→ **Set exercise**: Reproduce each line of the listing exactly.
::::
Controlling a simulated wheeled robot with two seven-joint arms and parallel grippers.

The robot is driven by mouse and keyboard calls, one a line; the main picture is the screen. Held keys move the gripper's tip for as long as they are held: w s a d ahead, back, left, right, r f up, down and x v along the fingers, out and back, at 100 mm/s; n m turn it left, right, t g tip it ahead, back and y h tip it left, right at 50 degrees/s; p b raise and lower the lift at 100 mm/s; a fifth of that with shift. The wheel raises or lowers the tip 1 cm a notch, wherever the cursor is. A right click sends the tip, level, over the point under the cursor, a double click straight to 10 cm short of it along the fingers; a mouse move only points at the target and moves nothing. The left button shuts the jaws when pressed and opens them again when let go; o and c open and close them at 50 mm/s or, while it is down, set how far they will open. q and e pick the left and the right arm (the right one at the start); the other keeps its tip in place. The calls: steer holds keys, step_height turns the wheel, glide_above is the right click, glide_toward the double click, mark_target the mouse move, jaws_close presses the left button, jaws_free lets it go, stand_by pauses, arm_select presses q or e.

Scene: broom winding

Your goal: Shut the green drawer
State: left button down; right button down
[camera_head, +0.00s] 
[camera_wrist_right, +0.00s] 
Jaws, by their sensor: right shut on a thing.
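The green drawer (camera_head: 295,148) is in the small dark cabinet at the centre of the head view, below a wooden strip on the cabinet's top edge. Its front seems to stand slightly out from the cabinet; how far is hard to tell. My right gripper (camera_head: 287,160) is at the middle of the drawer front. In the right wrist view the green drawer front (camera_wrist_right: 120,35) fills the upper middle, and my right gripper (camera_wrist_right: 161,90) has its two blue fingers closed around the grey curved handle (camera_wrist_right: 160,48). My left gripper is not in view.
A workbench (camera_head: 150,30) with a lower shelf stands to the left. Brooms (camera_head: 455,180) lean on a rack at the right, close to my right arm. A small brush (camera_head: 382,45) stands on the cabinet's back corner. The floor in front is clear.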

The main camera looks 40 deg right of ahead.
::::
→ **Task output**:
Controlling a simulated wheeled robot with two seven-joint arms and parallel grippers.

The robot is driven by mouse and keyboard calls, one a line; the main picture is the screen. Held keys move the gripper's tip for as long as they are held: w s a d ahead, back, left, right, r f up, down and x v along the fingers, out and back, at 100 mm/s; n m turn it left, right, t g tip it ahead, back and y h tip it left, right at 50 degrees/s; p b raise and lower the lift at 100 mm/s; a fifth of that with shift. The wheel raises or lowers the tip 1 cm a notch, wherever the cursor is. A right click sends the tip, level, over the point under the cursor, a double click straight to 10 cm short of it along the fingers; a mouse move only points at the target and moves nothing. The left button shuts the jaws when pressed and opens them again when let go; o and c open and close them at 50 mm/s or, while it is down, set how far they will open. q and e pick the left and the right arm (the right one at the start); the other keeps its tip in place. The calls: steer holds keys, step_height turns the wheel, glide_above is the right click, glide_toward the double click, mark_target the mouse move, jaws_close presses the left button, jaws_free lets it go, stand_by pauses, arm_select presses q or e.

Scene: broom winding

Your goal: Shut the green drawer
State: left button down; right button down
[camera_head, +0.00s] 
[camera_wrist_right, +0.00s] 
Jaws, by their sensor: right shut on a thing.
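The green drawer (camera_head: 295,148) is in the small dark cabinet at the centre of the head view, below a wooden strip on the cabinet's top edge. Its front seems to stand slightly out from the cabinet; how far is hard to tell. My right gripper (camera_head: 287,160) is at the middle of the drawer front. In the right wrist view the green drawer front (camera_wrist_right: 120,35) fills the upper middle, and my right gripper (camera_wrist_right: 161,90) has its two blue fingers closed around the grey curved handle (camera_wrist_right: 160,48). My left gripper is not in view.
A workbench (camera_head: 150,30) with a lower shelf stands to the left. Brooms (camera_head: 455,180) lean on a rack at the right, close to my right arm. A small brush (camera_head: 382,45) stands on the cabinet's back corner. The floor in front is clear.

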The main camera looks 40 deg right of ahead.

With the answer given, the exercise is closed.